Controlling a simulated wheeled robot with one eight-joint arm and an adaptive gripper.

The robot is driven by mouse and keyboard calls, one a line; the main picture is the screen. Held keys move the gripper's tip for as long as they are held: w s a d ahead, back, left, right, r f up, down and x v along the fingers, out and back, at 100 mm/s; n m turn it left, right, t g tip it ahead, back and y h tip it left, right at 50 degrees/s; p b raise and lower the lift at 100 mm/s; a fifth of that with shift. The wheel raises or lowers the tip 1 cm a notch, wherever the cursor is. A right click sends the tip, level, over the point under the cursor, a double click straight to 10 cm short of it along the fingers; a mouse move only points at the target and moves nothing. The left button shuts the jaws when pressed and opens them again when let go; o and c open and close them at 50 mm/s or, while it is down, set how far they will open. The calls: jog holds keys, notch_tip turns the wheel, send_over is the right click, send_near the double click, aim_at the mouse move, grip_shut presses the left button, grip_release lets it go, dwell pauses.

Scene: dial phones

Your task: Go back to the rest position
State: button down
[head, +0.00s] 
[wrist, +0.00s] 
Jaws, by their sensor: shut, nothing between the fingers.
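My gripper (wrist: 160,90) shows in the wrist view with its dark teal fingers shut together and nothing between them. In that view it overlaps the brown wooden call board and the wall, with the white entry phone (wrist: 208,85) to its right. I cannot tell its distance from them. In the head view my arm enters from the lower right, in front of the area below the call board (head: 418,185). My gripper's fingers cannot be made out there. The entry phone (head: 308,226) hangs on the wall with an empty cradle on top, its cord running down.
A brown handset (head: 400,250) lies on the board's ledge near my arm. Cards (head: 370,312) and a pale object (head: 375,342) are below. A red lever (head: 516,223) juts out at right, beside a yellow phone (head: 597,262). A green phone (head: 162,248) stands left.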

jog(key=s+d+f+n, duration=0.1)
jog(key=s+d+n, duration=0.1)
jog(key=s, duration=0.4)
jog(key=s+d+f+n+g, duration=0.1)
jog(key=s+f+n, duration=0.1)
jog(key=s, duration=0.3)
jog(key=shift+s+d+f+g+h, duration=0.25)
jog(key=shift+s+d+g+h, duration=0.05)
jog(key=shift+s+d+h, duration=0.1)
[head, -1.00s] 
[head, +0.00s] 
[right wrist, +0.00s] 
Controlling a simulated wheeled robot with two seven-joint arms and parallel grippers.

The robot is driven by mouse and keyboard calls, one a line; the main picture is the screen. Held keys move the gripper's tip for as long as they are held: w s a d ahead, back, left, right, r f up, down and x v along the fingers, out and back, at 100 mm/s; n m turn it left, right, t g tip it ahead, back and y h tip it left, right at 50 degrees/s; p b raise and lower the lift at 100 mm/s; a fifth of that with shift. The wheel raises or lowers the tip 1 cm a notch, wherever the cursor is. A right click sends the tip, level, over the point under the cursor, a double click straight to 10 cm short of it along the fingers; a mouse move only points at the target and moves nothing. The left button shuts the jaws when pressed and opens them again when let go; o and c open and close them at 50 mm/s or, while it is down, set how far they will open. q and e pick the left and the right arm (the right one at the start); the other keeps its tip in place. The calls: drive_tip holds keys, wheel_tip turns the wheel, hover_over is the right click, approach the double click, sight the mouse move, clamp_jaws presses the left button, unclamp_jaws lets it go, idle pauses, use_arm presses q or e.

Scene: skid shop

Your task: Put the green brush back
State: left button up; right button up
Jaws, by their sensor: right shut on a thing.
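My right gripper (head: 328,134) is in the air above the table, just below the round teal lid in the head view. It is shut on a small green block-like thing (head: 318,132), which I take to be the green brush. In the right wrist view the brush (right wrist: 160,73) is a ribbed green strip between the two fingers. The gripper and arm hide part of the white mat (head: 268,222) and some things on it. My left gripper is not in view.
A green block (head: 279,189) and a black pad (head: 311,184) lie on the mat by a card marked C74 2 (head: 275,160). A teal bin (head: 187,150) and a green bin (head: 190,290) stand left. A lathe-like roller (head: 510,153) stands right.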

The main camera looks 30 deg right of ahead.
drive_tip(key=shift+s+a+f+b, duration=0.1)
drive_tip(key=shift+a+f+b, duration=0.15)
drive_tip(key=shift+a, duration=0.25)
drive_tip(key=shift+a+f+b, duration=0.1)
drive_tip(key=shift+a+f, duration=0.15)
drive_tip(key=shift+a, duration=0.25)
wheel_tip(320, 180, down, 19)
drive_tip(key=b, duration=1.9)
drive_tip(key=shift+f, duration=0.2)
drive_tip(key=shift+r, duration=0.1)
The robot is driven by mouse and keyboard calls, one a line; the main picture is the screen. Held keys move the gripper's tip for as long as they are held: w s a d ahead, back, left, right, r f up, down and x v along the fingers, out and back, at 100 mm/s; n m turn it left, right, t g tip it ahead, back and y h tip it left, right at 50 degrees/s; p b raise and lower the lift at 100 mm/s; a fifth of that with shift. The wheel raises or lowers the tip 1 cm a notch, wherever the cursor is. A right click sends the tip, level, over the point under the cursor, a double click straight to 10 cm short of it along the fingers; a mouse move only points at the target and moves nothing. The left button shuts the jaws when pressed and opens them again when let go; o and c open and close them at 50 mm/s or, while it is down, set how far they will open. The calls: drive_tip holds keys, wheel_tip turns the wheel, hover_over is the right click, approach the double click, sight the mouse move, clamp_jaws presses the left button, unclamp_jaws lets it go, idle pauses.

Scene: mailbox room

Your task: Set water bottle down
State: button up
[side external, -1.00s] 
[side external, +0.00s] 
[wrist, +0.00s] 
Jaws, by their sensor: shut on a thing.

****************

- What this task involves
Find the lines above that contain the word "Controlling" and collect them.

- Worked answer
Controlling a simulated wheeled robot with one eight-joint arm and an adaptive gripper.
Controlling a simulated wheeled robot with two seven-joint arms and parallel grippers.

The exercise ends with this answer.